## Given material
==========
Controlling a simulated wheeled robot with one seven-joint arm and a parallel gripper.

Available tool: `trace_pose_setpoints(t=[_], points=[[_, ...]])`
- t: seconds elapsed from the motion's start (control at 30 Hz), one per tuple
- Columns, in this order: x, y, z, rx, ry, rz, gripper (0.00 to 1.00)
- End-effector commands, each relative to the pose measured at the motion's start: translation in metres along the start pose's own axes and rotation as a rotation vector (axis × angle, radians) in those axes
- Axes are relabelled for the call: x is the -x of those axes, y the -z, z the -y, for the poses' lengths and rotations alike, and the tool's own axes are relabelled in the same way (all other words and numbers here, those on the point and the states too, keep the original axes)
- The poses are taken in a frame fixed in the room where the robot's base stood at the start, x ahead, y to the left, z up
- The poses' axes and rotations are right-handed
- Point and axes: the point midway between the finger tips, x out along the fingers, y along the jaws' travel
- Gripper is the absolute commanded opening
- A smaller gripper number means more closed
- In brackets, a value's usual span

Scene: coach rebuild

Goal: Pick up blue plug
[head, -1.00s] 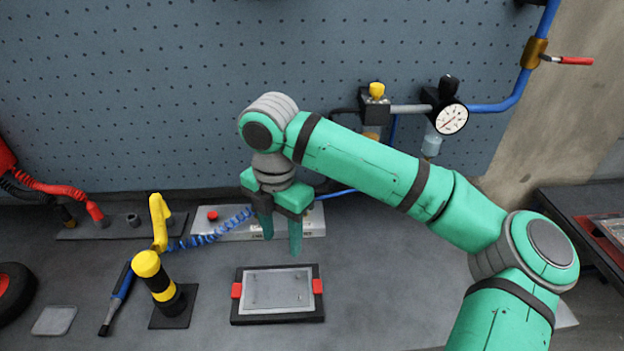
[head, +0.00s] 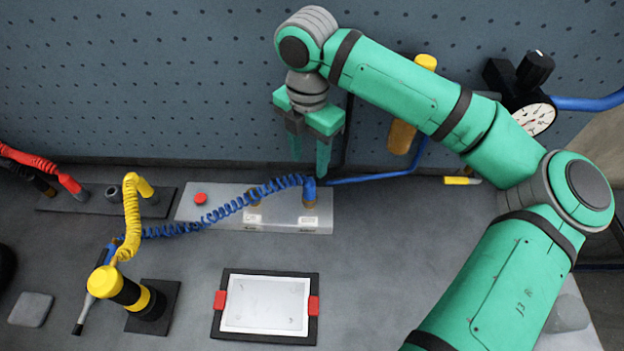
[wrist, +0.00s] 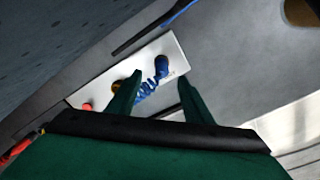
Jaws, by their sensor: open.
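The blue plug (head: 309,190) stands upright in a brass fitting at the right end of a pale grey box (head: 322,221). A blue coiled hose (head: 235,205) runs left from it. In the wrist view the blue plug (wrist: 162,66) shows between the two fingers, toward the far side, with the coil beside it. My gripper (head: 309,158) is open and empty, fingers pointing down, above the plug in the head view. Its fingers also show in the wrist view (wrist: 158,82). No contact with the plug is visible.
A red button (head: 200,198) and another brass fitting are on the box. A yellow coiled hose (head: 132,215) stands left, by a yellow-black cylinder (head: 125,290). A framed tablet-like panel (head: 265,303) lies in front. The pegboard wall (head: 150,90) rises behind.

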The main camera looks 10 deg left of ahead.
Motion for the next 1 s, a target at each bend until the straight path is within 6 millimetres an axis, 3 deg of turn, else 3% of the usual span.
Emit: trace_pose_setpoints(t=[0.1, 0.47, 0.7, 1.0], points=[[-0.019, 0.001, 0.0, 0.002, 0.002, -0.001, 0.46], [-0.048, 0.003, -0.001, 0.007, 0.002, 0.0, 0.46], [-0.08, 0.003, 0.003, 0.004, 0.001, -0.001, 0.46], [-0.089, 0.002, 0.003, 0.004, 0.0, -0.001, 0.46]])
==========
## Directions for this task
Starting at the line that contains "The main camera looks 10 deg left of ahead.", copy each line exactly through the end of the listing above. Include that first line and the last one, and add nothing.

## Solution to this exercise
The main camera looks 10 deg left of ahead.
Motion for the next 1 s, a target at each bend until the straight path is within 6 millimetres an axis, 3 deg of turn, else 3% of the usual span.
Emit: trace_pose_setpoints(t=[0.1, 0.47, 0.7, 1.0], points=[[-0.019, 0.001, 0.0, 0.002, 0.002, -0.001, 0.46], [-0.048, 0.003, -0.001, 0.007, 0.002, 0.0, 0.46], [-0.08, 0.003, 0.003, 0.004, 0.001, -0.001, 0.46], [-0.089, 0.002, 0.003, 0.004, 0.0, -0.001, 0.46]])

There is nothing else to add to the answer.